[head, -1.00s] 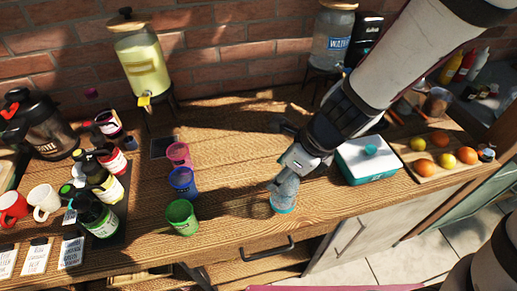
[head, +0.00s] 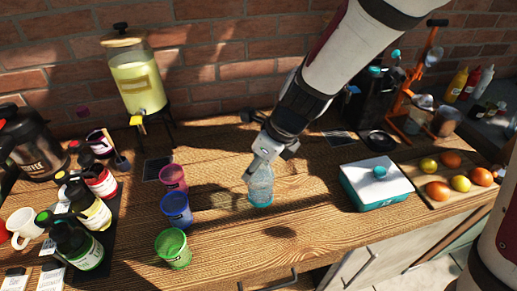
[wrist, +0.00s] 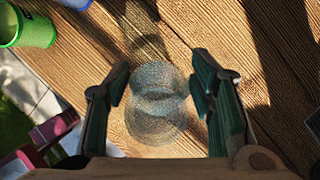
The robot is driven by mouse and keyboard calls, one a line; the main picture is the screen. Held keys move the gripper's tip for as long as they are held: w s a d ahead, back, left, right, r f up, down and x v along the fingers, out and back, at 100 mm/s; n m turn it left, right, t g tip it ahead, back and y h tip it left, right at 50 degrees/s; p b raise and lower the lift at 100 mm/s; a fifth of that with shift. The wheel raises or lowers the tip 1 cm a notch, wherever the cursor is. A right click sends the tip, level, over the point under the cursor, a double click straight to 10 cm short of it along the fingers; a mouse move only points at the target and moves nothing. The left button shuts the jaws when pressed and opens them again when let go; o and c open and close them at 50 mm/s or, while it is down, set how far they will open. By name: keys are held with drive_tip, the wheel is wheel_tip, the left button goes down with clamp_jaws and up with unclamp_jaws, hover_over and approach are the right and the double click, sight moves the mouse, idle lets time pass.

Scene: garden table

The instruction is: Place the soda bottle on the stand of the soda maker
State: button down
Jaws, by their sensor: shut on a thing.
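The soda bottle (head: 261,184) is clear with a teal base and hangs upright or nearly so from my gripper (head: 266,155). A dark shadow lies on the wood in front of it, and the bottle seems raised above the table. In the wrist view the see-through bottle (wrist: 157,108) sits between the two fingers of my gripper (wrist: 160,82). What looks like the soda maker (head: 374,97), a black machine with teal parts, stands at the back, right of my arm. My arm hides part of it, and I cannot make out its stand clearly.
Pink (head: 173,178), blue (head: 177,210) and green (head: 173,248) cups stand left of the bottle. A white-lidded teal box (head: 376,184) and a fruit board (head: 430,204) lie right. A yellow drink dispenser (head: 137,80) stands at the back left. Wood behind the bottle is partly clear.

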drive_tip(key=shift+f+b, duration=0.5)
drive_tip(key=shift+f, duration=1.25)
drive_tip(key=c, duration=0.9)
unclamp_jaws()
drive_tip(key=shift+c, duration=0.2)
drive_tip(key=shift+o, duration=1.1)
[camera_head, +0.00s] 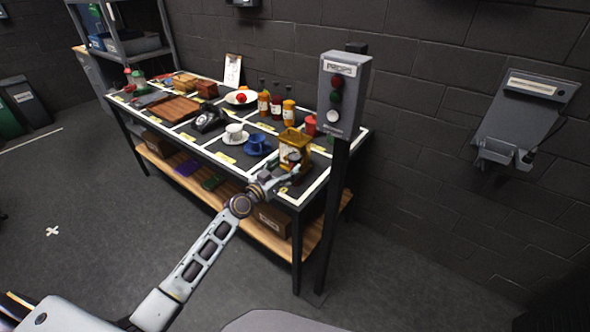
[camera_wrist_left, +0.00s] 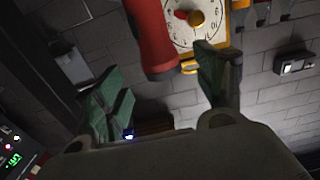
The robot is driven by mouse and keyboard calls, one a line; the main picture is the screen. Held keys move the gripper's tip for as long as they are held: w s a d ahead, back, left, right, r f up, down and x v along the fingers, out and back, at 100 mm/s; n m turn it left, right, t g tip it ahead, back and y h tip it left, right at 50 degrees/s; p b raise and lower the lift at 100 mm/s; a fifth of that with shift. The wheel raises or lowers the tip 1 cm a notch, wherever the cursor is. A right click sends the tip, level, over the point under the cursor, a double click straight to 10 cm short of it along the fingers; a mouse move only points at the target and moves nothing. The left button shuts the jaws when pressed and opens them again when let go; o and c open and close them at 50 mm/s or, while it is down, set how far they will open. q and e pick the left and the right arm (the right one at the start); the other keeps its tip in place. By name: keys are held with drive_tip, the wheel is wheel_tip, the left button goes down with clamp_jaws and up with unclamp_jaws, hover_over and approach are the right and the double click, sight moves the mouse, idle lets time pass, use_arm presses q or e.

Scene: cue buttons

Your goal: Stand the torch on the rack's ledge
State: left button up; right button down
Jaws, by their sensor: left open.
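A red cylinder that looks like the torch (camera_wrist_left: 150,38) shows in the left wrist view, just beyond and between the fingers. In the head view a red thing (camera_head: 311,125), likely the same, stands near the table's right end, partly hidden by a yellow-framed clock (camera_head: 294,150). My left gripper (camera_head: 284,173) is at the table's front right corner, in front of the clock. Its green-padded fingers (camera_wrist_left: 162,75) are apart and hold nothing. A grey wall unit with a small ledge (camera_head: 500,152) is at the right and may be the rack. My right gripper is not in view.
The table (camera_head: 322,178) holds cups, bottles, a telephone and boxes. A post with a grey button box (camera_head: 343,95) stands at its right end. Floor (camera_head: 430,260) between the post and right wall looks clear. The clock also shows in the left wrist view (camera_wrist_left: 222,45).

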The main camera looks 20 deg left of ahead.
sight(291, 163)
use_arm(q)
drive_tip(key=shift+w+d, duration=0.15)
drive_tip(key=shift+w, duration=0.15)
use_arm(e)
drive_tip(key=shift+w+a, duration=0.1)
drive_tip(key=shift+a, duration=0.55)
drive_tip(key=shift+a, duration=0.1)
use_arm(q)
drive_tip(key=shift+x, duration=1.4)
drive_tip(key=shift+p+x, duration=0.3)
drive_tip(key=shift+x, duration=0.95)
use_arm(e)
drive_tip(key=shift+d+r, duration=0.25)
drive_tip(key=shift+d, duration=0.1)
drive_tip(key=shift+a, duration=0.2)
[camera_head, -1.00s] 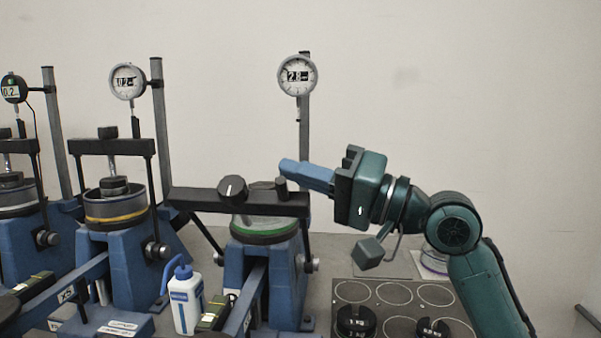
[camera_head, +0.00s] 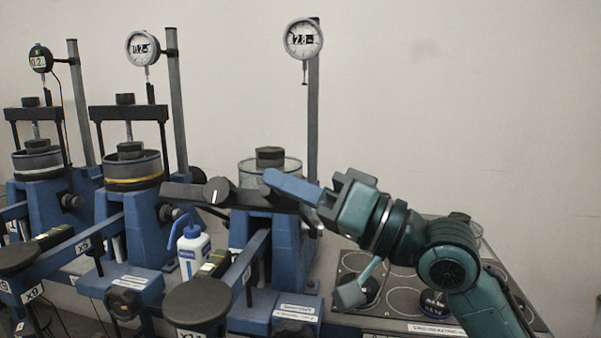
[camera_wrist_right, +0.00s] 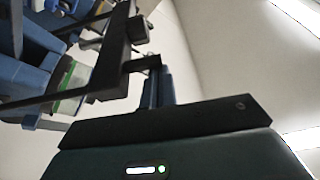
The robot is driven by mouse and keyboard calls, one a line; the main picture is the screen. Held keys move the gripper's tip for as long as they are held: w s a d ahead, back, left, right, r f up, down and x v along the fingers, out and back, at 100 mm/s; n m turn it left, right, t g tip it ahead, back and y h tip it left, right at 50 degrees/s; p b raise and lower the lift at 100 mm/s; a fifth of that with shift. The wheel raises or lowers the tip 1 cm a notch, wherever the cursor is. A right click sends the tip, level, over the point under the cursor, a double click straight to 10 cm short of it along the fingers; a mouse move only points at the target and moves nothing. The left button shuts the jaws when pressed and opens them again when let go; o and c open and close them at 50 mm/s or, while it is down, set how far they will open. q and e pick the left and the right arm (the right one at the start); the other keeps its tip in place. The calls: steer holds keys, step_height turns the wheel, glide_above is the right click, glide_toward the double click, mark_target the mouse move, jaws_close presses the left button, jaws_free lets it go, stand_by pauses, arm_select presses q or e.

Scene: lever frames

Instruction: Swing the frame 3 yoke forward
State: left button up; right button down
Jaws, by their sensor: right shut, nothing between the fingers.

## Task description:
Write out, word for word, the lines from the start of the data through the one holding "The instruction is: Place". Omit pictures.

## Result of this exercise:
[head, -1.00s] 
[head, +0.00s] 
[wrist, +0.00s] 
The robot is driven by mouse and keyboard calls, one a line; the main picture is the screen. Held keys move the gripper's tip for as long as they are held: w s a d ahead, back, left, right, r f up, down and x v along the fingers, out and back, at 100 mm/s; n m turn it left, right, t g tip it ahead, back and y h tip it left, right at 50 degrees/s; p b raise and lower the lift at 100 mm/s; a fifth of that with shift. The wheel raises or lowers the tip 1 cm a notch, wherever the cursor is. A right click sends the tip, level, over the point under the cursor, a double click straight to 10 cm short of it along the fingers; a mouse move only points at the target and moves nothing. The left button shuts the jaws when pressed and opens them again when let go; o and c open and close them at 50 mm/s or, while it is down, set how far they will open. By name: keys are held with drive_tip, the wheel is wheel_tip, the left button goes down with clamp_jaws and up with unclamp_jaws, hover_over and approach are the right and the double click, sight moves the mouse, idle lets time pass.

Scene: garden table

The instruction is: Place the soda bottle on the stand of the soda maker

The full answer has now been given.